* [WHAT NEEDS TO BE DONE] Pictures do not belong in the copy. Write out exactly the lines from the one containing "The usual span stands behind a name" through the end of the data.

* [SUPPLIED INFORMATION]
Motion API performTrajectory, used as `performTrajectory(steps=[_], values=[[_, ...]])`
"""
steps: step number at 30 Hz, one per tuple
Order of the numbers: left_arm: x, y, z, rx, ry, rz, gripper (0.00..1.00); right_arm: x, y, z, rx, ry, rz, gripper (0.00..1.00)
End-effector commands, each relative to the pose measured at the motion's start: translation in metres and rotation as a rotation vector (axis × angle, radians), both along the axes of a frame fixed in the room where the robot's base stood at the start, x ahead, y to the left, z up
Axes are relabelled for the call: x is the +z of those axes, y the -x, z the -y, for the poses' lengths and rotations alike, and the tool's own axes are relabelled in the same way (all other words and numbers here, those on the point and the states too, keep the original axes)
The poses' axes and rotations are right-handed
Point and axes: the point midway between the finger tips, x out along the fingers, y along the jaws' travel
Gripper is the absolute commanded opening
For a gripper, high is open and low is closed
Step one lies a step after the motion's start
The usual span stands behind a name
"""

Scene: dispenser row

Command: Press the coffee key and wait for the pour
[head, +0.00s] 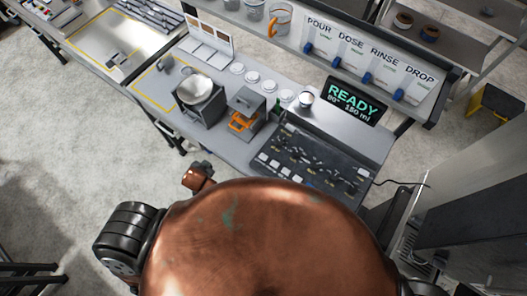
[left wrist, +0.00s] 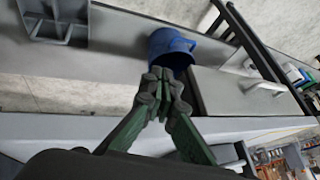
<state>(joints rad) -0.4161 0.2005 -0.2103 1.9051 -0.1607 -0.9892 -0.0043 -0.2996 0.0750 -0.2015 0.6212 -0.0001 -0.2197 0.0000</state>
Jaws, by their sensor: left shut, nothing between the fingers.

* [EXERCISE OUTPUT]
The usual span stands behind a name
"""

Scene: dispenser row

Command: Press the coffee key and wait for the pour
[head, +0.00s] 
[left wrist, +0.00s] 
<state>(joints rad) -0.4161 0.2005 -0.2103 1.9051 -0.1607 -0.9892 -0.0043 -0.2996 0.0750 -0.2015 0.6212 -0.0001 -0.2197 0.0000</state>
Jaws, by their sensor: left shut, nothing between the fingers.

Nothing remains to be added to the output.